Let $\{f_n\}$ be sequence of non zero bounded linear functionals on a Banach space X. Show that there is $x\in X$ so that $f_n(x)\ne0$, for all $n\in \Bbb N$.
I am confused, non zero functional means on set of non zero measure the functional is non zero? I have tried so idea but does not work. I am really confused which theorem from Banach space is used here. Thanks in Advance.

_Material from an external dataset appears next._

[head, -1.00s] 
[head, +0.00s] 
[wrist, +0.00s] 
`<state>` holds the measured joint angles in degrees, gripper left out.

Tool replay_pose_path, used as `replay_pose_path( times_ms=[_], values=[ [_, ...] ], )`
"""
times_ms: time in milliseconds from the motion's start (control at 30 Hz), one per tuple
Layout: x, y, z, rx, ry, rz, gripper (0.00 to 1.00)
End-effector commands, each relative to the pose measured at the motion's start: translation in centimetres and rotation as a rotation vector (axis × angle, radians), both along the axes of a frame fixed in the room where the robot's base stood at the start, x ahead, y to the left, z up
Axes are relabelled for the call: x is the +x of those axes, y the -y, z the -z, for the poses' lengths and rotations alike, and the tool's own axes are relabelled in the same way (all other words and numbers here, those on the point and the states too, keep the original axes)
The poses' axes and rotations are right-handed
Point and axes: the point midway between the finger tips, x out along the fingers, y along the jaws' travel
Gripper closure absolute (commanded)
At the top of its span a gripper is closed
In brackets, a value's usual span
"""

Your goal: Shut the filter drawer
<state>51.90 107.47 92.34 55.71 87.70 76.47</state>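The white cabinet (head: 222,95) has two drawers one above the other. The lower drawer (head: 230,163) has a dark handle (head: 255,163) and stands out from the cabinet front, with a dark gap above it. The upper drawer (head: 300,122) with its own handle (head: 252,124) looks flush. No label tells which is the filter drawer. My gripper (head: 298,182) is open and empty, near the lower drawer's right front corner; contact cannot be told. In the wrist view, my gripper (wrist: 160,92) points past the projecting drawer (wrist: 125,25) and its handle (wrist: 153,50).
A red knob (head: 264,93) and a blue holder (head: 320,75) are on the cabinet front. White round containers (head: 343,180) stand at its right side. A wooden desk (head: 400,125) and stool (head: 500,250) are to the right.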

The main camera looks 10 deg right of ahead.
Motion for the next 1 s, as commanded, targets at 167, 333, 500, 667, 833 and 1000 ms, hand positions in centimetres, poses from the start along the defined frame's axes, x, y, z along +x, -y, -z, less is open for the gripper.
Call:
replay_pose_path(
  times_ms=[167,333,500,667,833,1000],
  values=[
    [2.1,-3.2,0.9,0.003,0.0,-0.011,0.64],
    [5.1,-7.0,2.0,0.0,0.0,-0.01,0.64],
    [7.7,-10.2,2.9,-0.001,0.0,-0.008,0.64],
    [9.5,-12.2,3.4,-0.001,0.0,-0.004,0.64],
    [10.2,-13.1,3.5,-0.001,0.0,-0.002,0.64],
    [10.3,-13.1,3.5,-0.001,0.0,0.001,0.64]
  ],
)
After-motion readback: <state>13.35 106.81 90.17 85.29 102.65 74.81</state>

Assume the claim is not true. Then every $x\in X$ belongs to $\ker f_n$ for some $n$. Thus $$ X = \cup_{i=1}^n \ker f_n. $$ By Baire category theorem, one of the closed sets $\ker f_n$ has non-empty interior. Let $k$ be such that $\ker f_k$ has non-empty interior. Let $x_0\in \ker f_k$ and $\rho>0$ such that $B_\rho(x_0) \subset \ker f_k$. This ball is translated into the origin: For each $x\in B_\rho(x_0)$ the point $x-x_0\in B_\rho(0)$ is in $\ker f_k$. This proves $$ B_\rho(0)\in \ker f_k. $$ It remains to show $f_k=0$. Take $y\in X$, $y\ne 0$. Then $\frac{\rho}{2\|y\|}y\in B_\rho(0)$ and $$ f_k(y) = \frac{2\|y\|}\rho f_k\left( \frac{\rho}{2\|y\|}y\right)=0. $$ Hence, $f_k(y)=0$ for all $y\in X$, which implies $f_k=0$. A contradiction.